_Work instructions_
In the data below, find every line with the string "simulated" and pull it out.

BEGIN Entries

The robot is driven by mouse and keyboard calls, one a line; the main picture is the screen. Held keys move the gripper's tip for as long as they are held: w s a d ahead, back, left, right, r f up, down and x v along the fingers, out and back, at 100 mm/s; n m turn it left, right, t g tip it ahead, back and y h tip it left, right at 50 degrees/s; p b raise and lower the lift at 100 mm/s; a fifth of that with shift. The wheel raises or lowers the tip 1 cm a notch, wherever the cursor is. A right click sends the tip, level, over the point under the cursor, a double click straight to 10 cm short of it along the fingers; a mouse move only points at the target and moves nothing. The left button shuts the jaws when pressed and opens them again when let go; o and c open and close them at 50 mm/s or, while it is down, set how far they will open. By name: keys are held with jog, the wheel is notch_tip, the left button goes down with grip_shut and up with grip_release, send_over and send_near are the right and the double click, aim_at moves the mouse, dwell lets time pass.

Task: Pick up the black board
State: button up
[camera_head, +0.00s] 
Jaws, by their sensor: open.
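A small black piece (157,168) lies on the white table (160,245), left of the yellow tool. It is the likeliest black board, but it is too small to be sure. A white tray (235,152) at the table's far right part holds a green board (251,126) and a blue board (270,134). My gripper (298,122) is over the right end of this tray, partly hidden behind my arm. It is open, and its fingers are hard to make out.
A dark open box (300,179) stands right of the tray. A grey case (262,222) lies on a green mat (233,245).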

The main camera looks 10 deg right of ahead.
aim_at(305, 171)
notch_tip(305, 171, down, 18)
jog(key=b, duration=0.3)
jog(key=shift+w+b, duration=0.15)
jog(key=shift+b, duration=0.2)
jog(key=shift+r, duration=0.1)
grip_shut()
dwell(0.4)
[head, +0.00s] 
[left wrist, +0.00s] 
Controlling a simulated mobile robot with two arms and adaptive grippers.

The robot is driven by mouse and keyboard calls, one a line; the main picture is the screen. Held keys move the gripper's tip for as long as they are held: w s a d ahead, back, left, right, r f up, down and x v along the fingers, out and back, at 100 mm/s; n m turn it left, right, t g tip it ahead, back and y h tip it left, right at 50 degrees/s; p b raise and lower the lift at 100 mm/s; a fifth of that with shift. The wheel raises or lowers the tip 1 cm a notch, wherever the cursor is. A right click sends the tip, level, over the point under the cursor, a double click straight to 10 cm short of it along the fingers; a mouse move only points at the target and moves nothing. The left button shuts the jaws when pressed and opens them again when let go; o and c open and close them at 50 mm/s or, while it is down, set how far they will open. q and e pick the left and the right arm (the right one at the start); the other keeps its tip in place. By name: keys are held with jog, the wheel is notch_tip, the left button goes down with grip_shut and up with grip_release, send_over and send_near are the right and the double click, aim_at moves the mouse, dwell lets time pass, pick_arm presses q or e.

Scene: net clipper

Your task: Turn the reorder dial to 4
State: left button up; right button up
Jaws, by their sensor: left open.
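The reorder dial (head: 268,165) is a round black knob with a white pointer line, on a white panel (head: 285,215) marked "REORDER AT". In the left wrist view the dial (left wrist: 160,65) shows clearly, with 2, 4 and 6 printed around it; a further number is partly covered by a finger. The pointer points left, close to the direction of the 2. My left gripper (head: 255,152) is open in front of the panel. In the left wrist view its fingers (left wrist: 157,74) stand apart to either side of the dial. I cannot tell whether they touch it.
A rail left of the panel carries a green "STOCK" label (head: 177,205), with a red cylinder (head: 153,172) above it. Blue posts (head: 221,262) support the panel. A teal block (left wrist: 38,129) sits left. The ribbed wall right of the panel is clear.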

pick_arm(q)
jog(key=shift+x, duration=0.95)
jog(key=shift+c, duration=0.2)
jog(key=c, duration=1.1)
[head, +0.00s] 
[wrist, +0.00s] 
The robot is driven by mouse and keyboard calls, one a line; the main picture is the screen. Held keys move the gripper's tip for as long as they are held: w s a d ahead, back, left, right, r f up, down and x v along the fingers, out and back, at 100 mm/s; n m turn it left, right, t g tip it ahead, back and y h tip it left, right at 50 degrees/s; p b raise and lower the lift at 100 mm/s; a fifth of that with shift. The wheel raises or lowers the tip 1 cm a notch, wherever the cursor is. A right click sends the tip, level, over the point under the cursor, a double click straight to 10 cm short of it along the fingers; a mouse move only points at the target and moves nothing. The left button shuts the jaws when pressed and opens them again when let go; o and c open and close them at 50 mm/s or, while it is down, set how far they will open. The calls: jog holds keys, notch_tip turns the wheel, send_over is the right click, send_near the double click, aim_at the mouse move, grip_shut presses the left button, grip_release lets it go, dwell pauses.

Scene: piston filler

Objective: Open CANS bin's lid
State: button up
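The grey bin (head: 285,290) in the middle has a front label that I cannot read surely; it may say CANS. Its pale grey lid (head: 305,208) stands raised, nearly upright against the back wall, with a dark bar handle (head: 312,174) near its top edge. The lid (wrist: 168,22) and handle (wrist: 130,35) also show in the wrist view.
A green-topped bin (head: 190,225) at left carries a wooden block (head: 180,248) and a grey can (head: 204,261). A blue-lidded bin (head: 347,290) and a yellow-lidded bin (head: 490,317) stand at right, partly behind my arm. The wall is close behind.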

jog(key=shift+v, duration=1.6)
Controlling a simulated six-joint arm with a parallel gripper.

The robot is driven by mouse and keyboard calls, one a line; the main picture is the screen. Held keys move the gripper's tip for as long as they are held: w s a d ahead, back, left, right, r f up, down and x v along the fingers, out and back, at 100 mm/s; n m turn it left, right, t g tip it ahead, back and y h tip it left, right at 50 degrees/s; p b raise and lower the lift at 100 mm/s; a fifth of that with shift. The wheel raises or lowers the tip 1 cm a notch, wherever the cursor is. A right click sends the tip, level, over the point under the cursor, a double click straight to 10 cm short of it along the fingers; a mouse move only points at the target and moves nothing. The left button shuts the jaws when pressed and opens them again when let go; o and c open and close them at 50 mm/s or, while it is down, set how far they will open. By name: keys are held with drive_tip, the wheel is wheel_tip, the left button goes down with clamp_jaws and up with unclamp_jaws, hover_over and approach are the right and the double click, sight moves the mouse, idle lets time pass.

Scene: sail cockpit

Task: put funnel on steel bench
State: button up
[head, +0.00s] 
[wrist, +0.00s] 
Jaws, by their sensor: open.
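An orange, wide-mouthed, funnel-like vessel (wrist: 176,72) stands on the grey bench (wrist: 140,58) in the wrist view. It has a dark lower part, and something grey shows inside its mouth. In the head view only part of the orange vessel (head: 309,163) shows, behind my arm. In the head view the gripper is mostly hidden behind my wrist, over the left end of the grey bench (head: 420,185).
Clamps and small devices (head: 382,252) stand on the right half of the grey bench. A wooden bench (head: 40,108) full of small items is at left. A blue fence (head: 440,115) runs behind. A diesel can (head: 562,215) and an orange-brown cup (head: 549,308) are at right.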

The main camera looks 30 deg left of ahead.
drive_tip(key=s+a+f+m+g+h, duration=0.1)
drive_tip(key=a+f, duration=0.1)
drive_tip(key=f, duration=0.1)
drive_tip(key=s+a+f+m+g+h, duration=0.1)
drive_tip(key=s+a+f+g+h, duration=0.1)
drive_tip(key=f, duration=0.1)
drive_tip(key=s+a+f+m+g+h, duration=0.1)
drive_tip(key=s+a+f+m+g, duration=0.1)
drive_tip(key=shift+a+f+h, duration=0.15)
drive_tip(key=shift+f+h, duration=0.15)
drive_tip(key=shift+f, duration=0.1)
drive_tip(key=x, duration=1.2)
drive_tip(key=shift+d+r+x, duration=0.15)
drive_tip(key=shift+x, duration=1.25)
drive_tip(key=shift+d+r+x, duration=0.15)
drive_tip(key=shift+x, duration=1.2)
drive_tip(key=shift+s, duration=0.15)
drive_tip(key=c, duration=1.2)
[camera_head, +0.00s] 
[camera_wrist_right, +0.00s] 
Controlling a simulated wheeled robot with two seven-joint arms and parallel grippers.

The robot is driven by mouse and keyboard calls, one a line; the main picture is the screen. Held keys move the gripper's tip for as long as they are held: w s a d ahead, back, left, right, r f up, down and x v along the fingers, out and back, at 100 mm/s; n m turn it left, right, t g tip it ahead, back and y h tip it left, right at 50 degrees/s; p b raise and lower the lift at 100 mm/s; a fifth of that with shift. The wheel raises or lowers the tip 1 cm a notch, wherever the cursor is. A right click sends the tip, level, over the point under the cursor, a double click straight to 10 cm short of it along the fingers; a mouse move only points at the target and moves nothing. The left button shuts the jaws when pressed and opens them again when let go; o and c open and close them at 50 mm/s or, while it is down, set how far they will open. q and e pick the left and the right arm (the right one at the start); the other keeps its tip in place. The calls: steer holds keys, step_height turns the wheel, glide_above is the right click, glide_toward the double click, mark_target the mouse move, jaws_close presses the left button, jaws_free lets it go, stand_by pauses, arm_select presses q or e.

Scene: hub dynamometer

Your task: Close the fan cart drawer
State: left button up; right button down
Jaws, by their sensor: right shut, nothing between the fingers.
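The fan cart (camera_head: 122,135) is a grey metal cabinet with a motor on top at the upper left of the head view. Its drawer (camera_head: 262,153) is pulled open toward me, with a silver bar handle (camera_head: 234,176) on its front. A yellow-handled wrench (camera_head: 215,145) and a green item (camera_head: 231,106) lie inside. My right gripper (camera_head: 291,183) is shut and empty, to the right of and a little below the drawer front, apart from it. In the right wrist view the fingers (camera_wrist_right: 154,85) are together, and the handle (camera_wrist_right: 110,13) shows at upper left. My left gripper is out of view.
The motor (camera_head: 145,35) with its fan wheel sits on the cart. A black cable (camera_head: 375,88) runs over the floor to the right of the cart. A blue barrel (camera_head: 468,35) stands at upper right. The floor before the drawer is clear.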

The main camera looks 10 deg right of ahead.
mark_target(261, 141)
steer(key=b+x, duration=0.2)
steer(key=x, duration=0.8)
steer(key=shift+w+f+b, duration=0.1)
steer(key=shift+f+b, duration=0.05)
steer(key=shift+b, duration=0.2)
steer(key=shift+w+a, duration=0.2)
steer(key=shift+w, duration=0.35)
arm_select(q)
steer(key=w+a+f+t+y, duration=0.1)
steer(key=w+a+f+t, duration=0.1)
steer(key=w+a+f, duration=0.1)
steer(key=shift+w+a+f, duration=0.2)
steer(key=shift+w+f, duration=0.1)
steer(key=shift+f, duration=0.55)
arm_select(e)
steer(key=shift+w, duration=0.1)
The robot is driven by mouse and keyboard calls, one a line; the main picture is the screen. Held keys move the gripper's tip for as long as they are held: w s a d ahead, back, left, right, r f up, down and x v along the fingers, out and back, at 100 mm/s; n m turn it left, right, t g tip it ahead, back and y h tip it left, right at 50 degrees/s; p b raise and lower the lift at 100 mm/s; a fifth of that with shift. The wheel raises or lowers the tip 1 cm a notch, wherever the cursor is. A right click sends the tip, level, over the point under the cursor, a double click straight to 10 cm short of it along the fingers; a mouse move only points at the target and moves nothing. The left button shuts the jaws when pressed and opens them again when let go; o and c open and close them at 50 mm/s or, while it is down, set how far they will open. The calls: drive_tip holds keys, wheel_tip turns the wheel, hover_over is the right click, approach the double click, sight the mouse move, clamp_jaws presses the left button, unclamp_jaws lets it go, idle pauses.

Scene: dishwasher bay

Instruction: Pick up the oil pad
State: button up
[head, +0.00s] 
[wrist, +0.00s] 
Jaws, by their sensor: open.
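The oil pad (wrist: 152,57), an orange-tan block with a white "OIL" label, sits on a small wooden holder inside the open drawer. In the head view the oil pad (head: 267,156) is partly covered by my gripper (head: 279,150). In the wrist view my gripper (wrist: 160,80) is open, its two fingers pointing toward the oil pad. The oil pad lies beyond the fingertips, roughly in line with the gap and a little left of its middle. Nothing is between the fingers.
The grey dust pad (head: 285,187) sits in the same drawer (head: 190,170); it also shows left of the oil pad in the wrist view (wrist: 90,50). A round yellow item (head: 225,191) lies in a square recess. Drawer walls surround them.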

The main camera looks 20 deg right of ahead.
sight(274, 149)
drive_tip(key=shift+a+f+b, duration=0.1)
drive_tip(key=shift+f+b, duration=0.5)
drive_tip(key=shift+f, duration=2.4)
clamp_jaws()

END Entries

_In response_
Controlling a simulated mobile robot with two arms and adaptive grippers.
Controlling a simulated six-joint arm with a parallel gripper.
Controlling a simulated wheeled robot with two seven-joint arms and parallel grippers.

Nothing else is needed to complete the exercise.